Dutch filmmakers are known for their willingness to flip off conventions of taste, refusing to partake in the zeitgeist's consensus sensitivity. It's the "equal opportunity offender" mantra — these guys are willing to make fun of everything and anything, just to stick it to those stinkin' SJWs online!
 
The cultural significance of transgressive humour might be worthy of discussion in some scenarios, but the offensive "jokes" in this movie come across as if they were written by a 10-year-old in the 1980s. In one scene, a black man is told that he looks like a monkey. In another scene, a woman suggests that a man is gay because he wants to go for ice cream. Lines like these are so unspeakably stupid that they command little more than a dejected groan from the deepest recess of one's being.
 
It's not exactly the sort of movie worth defending, but it is worth saying that there are some excellent sight gags in the film, most of which involve Goossens falling off of buildings or being thrown through windows.

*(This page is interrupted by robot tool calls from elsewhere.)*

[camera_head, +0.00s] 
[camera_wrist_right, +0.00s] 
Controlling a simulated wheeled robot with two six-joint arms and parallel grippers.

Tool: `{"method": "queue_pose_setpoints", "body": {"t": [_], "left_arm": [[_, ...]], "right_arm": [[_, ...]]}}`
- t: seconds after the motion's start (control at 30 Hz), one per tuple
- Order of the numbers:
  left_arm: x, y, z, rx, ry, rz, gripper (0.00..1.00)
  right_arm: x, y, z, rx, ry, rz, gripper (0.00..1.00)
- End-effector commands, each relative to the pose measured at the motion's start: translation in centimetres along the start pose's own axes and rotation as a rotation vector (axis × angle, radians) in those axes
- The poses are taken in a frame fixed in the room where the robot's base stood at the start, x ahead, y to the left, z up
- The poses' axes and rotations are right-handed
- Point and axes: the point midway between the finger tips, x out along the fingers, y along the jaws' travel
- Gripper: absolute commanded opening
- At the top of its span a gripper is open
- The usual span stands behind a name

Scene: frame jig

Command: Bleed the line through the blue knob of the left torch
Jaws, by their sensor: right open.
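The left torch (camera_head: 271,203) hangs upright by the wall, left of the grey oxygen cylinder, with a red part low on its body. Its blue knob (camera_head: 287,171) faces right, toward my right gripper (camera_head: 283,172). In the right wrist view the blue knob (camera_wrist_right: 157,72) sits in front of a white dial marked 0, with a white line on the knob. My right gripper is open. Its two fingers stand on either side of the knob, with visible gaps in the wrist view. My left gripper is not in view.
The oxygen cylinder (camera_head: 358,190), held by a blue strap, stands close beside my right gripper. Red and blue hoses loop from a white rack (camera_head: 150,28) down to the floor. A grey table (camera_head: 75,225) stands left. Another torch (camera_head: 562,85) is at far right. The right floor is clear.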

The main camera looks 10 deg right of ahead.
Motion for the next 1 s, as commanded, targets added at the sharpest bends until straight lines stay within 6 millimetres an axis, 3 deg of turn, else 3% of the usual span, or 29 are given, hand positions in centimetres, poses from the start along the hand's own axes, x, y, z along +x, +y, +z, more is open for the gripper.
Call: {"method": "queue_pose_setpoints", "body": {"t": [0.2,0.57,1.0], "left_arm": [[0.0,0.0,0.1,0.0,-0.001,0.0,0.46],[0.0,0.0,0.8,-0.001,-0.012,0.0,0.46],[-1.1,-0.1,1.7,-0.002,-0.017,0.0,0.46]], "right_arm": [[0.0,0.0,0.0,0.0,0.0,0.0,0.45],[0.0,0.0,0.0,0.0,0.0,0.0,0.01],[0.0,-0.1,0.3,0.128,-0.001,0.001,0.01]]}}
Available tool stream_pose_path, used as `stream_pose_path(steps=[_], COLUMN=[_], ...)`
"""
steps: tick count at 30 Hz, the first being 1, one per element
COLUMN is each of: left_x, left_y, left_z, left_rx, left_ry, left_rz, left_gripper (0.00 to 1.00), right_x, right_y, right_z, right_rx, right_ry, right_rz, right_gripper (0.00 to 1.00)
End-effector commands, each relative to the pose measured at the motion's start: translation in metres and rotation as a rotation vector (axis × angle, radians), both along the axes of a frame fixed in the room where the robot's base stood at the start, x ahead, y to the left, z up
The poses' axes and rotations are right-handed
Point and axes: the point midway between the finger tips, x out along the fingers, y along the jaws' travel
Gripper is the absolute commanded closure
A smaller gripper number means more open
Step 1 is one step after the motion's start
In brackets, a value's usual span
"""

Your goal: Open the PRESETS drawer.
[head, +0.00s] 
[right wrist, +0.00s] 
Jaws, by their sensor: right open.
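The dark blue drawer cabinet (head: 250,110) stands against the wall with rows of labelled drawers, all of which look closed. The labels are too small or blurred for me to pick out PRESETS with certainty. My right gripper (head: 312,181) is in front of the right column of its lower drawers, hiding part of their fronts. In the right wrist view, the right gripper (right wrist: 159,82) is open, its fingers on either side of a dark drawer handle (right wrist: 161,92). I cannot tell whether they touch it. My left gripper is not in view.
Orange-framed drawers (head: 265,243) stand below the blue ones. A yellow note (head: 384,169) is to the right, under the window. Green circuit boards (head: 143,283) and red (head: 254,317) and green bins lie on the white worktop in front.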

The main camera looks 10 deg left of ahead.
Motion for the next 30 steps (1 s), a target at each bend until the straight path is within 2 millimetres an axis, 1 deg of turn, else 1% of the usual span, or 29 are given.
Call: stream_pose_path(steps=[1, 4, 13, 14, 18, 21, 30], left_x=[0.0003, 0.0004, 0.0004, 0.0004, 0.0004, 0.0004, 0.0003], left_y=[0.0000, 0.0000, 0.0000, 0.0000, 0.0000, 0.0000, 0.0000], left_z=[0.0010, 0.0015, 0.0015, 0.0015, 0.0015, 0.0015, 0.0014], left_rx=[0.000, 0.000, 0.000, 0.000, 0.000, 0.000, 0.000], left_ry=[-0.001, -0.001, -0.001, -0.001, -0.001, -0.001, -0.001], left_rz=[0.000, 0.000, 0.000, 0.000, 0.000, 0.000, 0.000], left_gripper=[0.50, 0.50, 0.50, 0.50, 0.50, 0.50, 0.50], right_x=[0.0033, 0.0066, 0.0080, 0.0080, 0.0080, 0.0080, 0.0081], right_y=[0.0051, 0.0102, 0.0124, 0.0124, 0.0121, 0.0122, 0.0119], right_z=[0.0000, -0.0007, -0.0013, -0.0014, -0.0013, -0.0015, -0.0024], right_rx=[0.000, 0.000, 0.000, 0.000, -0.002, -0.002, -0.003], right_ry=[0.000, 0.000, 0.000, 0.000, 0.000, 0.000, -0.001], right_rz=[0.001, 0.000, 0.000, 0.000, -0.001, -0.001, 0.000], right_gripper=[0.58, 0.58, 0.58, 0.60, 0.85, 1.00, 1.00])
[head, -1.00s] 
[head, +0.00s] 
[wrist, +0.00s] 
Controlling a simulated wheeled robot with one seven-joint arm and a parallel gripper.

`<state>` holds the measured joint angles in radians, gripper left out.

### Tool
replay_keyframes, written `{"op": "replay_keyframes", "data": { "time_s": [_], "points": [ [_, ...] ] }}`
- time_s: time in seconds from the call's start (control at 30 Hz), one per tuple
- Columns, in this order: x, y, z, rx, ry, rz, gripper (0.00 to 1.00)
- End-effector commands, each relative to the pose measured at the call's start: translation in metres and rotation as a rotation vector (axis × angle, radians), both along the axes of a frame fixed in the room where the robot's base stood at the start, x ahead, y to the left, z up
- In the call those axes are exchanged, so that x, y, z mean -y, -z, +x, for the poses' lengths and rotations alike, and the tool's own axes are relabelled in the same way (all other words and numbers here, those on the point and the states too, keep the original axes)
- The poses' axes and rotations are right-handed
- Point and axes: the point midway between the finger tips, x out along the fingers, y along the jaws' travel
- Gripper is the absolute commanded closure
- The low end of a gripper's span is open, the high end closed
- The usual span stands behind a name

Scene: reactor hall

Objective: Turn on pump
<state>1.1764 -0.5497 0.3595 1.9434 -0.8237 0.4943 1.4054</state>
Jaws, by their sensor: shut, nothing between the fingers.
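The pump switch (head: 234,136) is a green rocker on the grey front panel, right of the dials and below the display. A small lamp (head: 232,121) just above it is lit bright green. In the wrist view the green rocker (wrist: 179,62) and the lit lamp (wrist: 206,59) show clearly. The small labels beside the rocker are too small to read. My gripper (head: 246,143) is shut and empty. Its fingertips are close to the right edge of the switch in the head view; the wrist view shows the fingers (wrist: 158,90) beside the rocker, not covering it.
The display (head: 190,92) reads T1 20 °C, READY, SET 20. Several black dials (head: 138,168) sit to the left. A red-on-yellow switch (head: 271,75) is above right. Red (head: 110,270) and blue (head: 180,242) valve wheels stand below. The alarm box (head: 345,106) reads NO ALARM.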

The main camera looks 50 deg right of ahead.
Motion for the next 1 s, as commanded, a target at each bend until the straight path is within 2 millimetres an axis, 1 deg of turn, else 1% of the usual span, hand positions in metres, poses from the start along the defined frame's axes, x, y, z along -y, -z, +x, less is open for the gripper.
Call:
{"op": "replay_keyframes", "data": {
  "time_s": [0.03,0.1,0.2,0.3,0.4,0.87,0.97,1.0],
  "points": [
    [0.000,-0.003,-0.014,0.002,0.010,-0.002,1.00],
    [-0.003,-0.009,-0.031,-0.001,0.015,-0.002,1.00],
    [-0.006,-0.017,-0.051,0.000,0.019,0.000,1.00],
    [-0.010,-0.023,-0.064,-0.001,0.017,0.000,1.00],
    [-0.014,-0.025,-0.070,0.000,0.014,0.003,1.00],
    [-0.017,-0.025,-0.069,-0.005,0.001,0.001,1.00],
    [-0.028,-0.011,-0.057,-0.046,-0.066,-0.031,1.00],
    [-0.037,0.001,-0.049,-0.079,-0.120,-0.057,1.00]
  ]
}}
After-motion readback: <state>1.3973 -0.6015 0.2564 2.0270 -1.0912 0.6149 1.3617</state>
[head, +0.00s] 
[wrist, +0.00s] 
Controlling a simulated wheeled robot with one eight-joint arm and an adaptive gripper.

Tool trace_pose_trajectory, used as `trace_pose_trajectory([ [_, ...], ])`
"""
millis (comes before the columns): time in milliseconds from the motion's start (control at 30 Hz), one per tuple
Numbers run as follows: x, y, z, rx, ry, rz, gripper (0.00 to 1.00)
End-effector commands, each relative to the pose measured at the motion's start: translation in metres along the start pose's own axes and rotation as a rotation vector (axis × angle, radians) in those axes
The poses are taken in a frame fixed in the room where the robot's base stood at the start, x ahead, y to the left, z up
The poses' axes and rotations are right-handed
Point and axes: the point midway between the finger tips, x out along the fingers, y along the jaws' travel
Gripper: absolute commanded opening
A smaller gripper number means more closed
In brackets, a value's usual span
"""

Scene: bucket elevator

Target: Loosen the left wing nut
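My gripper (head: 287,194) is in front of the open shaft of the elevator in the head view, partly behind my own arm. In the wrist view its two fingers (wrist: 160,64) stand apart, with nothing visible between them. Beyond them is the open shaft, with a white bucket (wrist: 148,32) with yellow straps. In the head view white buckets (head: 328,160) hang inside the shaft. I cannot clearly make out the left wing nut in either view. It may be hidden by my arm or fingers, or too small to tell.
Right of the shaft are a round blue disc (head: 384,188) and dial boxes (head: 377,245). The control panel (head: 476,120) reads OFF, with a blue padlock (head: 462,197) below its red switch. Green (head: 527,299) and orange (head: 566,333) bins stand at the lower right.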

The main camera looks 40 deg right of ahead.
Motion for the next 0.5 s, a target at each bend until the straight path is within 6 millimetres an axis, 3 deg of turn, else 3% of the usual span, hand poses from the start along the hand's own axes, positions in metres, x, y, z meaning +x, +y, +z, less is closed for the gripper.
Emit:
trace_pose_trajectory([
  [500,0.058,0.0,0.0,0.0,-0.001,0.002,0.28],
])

The slapstick is strong, in part, because of how well it's produced, but also because it's slightly harder to express racism, homophobia or misogyny through physical comedy. (That said, one of the film's most violent scenes takes place while Goossens is in full blackface.)
 
If you've ever wondered what would happen if a real director took a crack at one of the non-Sandler Happy Madison movies, you may as well watch Ron Goossens, Low-Budget Stuntman — it looks like a pristine Nick Swardson movie. If only Steffen and Flip had put the same amount of effort into their script as they did the shots.